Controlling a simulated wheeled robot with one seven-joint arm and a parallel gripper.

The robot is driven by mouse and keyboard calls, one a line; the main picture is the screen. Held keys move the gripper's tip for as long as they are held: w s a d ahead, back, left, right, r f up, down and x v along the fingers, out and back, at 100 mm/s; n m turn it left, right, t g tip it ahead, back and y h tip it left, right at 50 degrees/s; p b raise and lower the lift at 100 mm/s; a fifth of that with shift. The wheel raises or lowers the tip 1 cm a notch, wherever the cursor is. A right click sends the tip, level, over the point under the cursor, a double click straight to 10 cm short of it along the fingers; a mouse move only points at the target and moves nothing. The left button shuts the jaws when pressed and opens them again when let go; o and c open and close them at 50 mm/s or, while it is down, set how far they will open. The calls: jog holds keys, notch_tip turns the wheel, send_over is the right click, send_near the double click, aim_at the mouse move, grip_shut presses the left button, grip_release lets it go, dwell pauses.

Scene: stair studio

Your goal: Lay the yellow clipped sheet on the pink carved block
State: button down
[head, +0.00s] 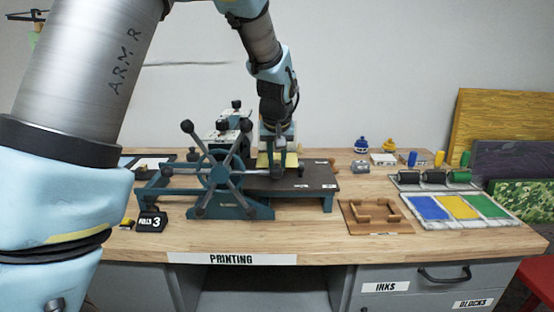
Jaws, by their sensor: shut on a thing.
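My gripper (277,153) points down behind the blue-green press, over the far side of its dark bed. It is shut on the yellow clipped sheet (291,159). Only a small yellow part of the sheet shows around the fingers; the press wheel and roller hide the rest. I cannot make out the pink carved block; the press may hide it. I cannot tell whether the sheet touches anything below it.
The press wheel (219,175) stands in front of my gripper. The press bed (312,178) reaches right. A wooden jig (377,227), an ink tray (437,221) and rollers (433,177) lie to the right. A black counter (151,222) stands front left. The front table strip is clear.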

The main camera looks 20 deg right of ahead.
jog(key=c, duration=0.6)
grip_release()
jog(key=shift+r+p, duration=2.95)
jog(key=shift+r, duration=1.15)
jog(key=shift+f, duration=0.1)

Task statement. Go through the material above and print all of it exactly, except the pictures.

Response to the exercise.
Controlling a simulated wheeled robot with one seven-joint arm and a parallel gripper.

The robot is driven by mouse and keyboard calls, one a line; the main picture is the screen. Held keys move the gripper's tip for as long as they are held: w s a d ahead, back, left, right, r f up, down and x v along the fingers, out and back, at 100 mm/s; n m turn it left, right, t g tip it ahead, back and y h tip it left, right at 50 degrees/s; p b raise and lower the lift at 100 mm/s; a fifth of that with shift. The wheel raises or lowers the tip 1 cm a notch, wherever the cursor is. A right click sends the tip, level, over the point under the cursor, a double click straight to 10 cm short of it along the fingers; a mouse move only points at the target and moves nothing. The left button shuts the jaws when pressed and opens them again when let go; o and c open and close them at 50 mm/s or, while it is down, set how far they will open. The calls: jog holds keys, notch_tip turns the wheel, send_over is the right click, send_near the double click, aim_at the mouse move, grip_shut presses the left button, grip_release lets it go, dwell pauses.

Scene: stair studio

Your goal: Lay the yellow clipped sheet on the pink carved block
State: button down
[head, +0.00s] 
Jaws, by their sensor: shut on a thing.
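My gripper (277,153) points down behind the blue-green press, over the far side of its dark bed. It is shut on the yellow clipped sheet (291,159). Only a small yellow part of the sheet shows around the fingers; the press wheel and roller hide the rest. I cannot make out the pink carved block; the press may hide it. I cannot tell whether the sheet touches anything below it.
The press wheel (219,175) stands in front of my gripper. The press bed (312,178) reaches right. A wooden jig (377,227), an ink tray (437,221) and rollers (433,177) lie to the right. A black counter (151,222) stands front left. The front table strip is clear.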

The main camera looks 20 deg right of ahead.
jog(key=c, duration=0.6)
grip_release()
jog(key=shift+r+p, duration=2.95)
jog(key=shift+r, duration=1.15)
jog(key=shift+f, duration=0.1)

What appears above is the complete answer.